* Goal *
Return each line containing the string "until".
◇ ◇ ◇ ◇ ◇
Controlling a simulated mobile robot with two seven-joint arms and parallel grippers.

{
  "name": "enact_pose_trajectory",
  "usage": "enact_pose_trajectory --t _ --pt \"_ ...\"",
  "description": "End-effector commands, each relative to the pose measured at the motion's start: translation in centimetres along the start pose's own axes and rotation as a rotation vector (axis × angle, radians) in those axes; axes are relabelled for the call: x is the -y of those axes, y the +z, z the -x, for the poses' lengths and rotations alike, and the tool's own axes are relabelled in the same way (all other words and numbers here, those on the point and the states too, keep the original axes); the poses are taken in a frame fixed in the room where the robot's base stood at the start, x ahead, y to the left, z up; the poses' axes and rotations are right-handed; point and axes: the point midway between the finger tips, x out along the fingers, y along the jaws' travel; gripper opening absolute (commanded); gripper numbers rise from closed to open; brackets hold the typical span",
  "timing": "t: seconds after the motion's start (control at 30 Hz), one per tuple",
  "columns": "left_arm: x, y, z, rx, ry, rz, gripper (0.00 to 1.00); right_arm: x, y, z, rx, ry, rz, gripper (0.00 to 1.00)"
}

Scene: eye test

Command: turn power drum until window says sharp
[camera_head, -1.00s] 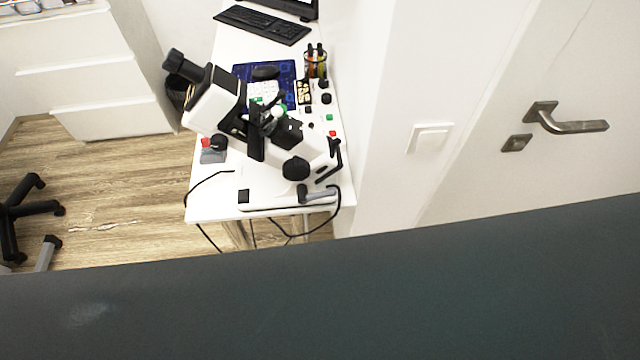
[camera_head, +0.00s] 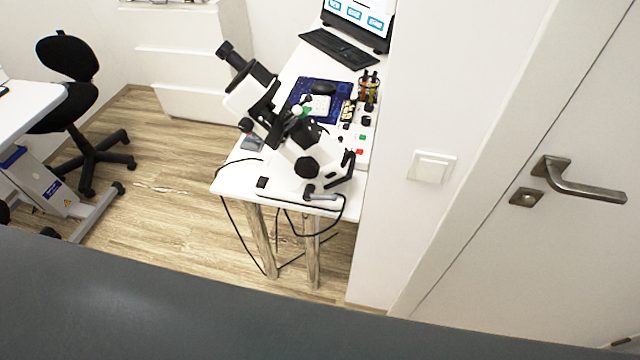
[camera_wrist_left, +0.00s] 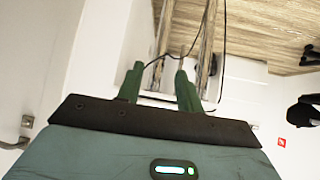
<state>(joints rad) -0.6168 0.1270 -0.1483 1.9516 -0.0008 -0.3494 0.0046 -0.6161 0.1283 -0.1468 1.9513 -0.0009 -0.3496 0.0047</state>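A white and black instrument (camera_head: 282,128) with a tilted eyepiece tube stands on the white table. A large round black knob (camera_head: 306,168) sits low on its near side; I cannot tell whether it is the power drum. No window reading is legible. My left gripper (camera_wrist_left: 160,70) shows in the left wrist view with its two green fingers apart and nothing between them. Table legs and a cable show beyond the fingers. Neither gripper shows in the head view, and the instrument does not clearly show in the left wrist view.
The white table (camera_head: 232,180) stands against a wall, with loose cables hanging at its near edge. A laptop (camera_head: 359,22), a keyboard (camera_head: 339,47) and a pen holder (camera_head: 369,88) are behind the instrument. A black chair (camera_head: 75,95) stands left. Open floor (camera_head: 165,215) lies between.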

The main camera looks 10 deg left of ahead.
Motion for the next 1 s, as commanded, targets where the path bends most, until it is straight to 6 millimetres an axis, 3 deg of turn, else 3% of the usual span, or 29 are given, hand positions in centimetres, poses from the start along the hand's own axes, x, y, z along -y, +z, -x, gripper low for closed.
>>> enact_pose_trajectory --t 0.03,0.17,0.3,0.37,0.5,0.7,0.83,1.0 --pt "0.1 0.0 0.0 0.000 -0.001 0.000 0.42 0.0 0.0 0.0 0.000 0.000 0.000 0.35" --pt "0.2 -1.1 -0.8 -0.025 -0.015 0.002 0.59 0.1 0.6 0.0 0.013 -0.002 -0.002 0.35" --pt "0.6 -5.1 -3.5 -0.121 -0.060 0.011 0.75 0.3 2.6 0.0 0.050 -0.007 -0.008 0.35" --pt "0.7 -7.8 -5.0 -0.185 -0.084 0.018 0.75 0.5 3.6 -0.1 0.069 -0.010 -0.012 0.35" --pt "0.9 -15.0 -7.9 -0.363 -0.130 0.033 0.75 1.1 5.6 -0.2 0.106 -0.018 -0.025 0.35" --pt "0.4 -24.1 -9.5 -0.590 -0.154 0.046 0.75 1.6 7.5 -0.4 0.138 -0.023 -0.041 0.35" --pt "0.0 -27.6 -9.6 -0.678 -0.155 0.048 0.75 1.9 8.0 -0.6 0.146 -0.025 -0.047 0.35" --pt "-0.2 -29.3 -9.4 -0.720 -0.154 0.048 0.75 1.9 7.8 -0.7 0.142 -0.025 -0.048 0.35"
◇ ◇ ◇ ◇ ◇
* Exercise solution *
Command: turn power drum until window says sharp
Motion for the next 1 s, as commanded, targets where the path bends most, until it is straight to 6 millimetres an axis, 3 deg of turn, else 3% of the usual span, or 29 are given, hand positions in centimetres, poses from the start along the hand's own axes, x, y, z along -y, +z, -x, gripper low for closed.

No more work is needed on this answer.